> [WHAT TO WORK ON] Copy out all lines carrying the word "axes".

▬▬▬

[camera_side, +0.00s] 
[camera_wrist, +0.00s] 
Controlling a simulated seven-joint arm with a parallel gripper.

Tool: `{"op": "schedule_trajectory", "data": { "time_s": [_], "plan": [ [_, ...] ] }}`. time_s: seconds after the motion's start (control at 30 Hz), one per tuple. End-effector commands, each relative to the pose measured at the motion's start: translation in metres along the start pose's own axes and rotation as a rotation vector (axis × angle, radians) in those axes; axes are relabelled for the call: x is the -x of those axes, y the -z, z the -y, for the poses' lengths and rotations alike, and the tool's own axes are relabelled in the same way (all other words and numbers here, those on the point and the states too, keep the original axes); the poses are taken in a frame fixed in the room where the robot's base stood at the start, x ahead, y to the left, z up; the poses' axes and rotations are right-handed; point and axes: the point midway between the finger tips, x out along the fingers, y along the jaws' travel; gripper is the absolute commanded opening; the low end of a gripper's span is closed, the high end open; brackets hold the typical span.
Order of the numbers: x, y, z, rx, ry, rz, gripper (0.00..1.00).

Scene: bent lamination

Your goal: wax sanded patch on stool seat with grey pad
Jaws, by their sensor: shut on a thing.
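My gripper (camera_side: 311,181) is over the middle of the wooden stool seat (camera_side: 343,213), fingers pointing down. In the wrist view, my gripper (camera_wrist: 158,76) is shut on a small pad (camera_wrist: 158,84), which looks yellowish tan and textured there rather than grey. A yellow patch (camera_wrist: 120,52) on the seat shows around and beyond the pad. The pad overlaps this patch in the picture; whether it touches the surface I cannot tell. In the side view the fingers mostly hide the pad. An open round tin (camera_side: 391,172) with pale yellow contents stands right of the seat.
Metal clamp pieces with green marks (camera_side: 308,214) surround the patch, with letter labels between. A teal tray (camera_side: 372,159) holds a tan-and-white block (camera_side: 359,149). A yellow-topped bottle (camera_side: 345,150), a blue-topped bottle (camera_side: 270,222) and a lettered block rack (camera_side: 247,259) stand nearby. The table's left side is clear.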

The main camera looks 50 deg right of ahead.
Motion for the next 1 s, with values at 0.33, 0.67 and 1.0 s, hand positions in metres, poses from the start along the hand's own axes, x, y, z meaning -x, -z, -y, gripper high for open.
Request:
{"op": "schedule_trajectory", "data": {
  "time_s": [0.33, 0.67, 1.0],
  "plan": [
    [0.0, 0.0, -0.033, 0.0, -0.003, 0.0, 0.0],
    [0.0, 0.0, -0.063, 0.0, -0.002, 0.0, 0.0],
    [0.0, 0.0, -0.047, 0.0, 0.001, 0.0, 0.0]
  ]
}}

▬▬▬

> [WRITTEN ANSWER]
Tool: `{"op": "schedule_trajectory", "data": { "time_s": [_], "plan": [ [_, ...] ] }}`. time_s: seconds after the motion's start (control at 30 Hz), one per tuple. End-effector commands, each relative to the pose measured at the motion's start: translation in metres along the start pose's own axes and rotation as a rotation vector (axis × angle, radians) in those axes; axes are relabelled for the call: x is the -x of those axes, y the -z, z the -y, for the poses' lengths and rotations alike, and the tool's own axes are relabelled in the same way (all other words and numbers here, those on the point and the states too, keep the original axes); the poses are taken in a frame fixed in the room where the robot's base stood at the start, x ahead, y to the left, z up; the poses' axes and rotations are right-handed; point and axes: the point midway between the finger tips, x out along the fingers, y along the jaws' travel; gripper is the absolute commanded opening; the low end of a gripper's span is closed, the high end open; brackets hold the typical span.
Motion for the next 1 s, with values at 0.33, 0.67 and 1.0 s, hand positions in metres, poses from the start along the hand's own axes, x, y, z meaning -x, -z, -y, gripper high for open.

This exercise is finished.